A week to regroup now, and Leeds must be ready for a trip to Rotherham, armed with a determination to embark on another run of success. They will be without the talismanic Pontus Jansson, whose intemperate outburst to the ref tipped him over the suspension threshold. That’s a pity, but nevertheless, United have to get their act together for a battle against the lowly Millers, who will be keen to rub salt in this week’s wounds.

It was a chastening experience today, but no real surprise. Newcastle are the real deal, and they showed it – not in any shimmering brilliance, apart from that one decisive moment, but in their confident approach and efficient game management. But Leeds did OK in defeat; they will play worse this season and win – indeed, they already have. There’s still a long way to go, and United can still look ahead confidently. After all, you don’t meet a team like Newcastle every week.

FA in “Go Quietly” Deal With Leeds Owner Cellino? – by Rob Atkinson

CellinoLiar

Massimo Cellino – too quiet

It’s long been a case around Elland Road of “All quiet on the Cellino front”. And not just every now and then quiet, while il Loco recharges his batteries for more damaging nuttiness. It’s been just too quiet for anything like our insane normality. It’s just not like Leeds United‘s maverick owner to keep this schtum for this long. It’s been that eerily quiet that the team have even started to do quite well. Extraordinary. Something is going on. But what?

A significant factor may be the outcome of the “third party” transfer agent charges that were hanging over both club and Massimo Cellino himself for so long. It would seem that a verdict was arrived at some time ago, but nothing has been forthcoming from the Football Association, who have described the issue as “sensitive”. And then there is the vexed question of a takeover – yes, TOMA time again. But there really does appear to be something in it on this occasion. The club has confined itself to a terse “no comment” position, but Twitter is alight with rumours of a peculiarly consistent nature. On both the FA charges front, and in the area of TOMA, something’s most definitely afoot.

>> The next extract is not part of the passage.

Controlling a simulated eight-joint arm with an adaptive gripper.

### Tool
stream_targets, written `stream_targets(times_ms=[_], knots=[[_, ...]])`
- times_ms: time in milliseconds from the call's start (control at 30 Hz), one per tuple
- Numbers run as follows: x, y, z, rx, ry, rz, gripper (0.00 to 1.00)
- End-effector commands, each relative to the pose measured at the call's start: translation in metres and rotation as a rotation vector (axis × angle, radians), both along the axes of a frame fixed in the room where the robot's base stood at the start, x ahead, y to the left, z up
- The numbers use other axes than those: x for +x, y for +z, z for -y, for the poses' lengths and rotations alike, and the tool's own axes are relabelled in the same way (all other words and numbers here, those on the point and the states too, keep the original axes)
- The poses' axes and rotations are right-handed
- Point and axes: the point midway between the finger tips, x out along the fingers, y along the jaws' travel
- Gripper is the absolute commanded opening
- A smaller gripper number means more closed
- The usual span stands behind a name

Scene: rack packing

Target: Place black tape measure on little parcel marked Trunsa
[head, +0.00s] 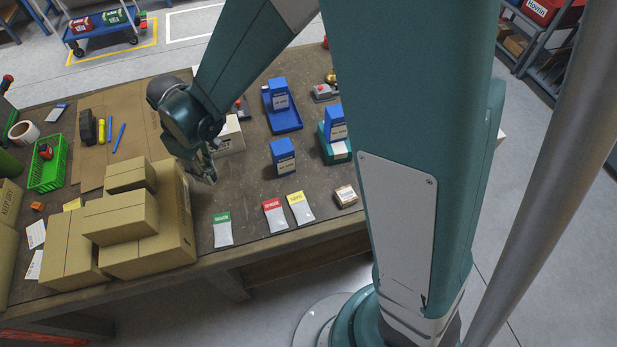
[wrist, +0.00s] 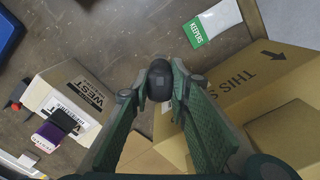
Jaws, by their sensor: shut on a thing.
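My gripper (head: 203,172) hangs over the table just right of the stacked cartons. In the wrist view my gripper (wrist: 160,88) is shut on a rounded black thing (wrist: 160,78), which looks like the black tape measure; it is hardly visible in the head view. A little brown parcel (head: 346,196) with a white label lies near the table's front edge, to the right of my gripper. Its print is too small to read, so I cannot confirm Trunsa. The little parcel does not show in the wrist view.
Stacked cartons (head: 120,216) stand left of my gripper. Packets with green (head: 222,230), red (head: 275,215) and yellow (head: 300,207) tops lie along the front. Blue boxes (head: 283,157) stand behind them. A white box (wrist: 62,100) is beside my gripper.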

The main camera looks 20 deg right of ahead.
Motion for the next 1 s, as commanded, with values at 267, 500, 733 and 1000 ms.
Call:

For what it’s worth (and if I were a braver betting man, I’d have picked up £12 million this week, from a £5 acca on Leicester City, Brexit and Trump) I believe the signals are pointing firmly towards some agreement between Cellino, the inward investors/new owners (whoever they are) and the FA, to sort out the Leeds ownership and third party charges situation quietly, with as little fuss as possible and with everybody concerned keeping it buttoned until matters are concluded. If that appears to make an unusual amount of sense given the craziness of all parties involved, then I can only agree it’s so. But sometimes, even nutters will conduct themselves with a certain amount of sanity and decorum, if that’s the best way of getting the job done and limiting damage in “sensitive areas”.

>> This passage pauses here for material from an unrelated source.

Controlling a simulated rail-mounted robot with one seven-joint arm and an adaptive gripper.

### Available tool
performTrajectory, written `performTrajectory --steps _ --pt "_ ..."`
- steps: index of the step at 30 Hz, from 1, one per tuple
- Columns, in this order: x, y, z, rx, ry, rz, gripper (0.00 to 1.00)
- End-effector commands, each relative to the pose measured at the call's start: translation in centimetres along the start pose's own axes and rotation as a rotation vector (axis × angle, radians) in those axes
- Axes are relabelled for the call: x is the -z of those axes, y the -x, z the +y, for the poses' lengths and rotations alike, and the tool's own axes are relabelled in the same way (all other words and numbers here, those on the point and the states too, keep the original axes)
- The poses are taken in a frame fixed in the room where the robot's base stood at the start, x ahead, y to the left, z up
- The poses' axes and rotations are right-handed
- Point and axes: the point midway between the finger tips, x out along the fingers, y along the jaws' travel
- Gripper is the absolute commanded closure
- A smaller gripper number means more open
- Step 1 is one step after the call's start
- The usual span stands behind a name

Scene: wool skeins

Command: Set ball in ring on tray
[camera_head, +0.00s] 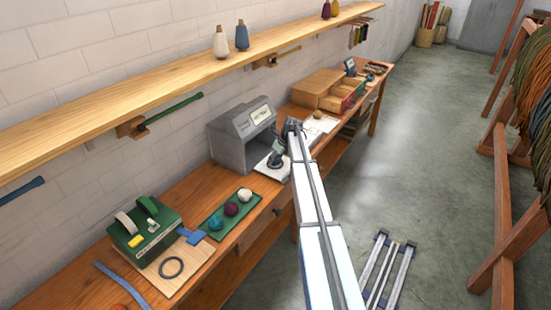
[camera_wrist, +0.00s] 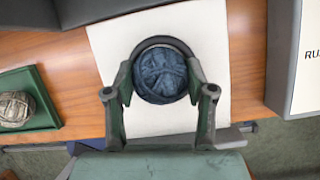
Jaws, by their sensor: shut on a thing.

This blog is of the firm opinion, having sniffed the wind, tested the water and cast the runes, that the current silence is of the kind that might be characterised by a paddling duck: all calm and serenity on the surface, while there is frantic activity just beneath. Leeds United is saying nowt in public. The FA is maintaining a grim silence. Prospective investors/buyers are clinging steadfastly to their incognito bona fides. Nobody is saying a dicky bird to us, the fans.

But you can take it to the bank that they’re all talking to each other, and out of this a conclusion will shortly emerge; hopefully one to satisfy all parties. That’s my educated guess. Before too long, Leeds will be under new stewardship, the FA will be rid of a thorn in their side – and Cellino will have a new toy to play with, probably from Serie B.

As Del Boy might have said: “You know it makes sense“.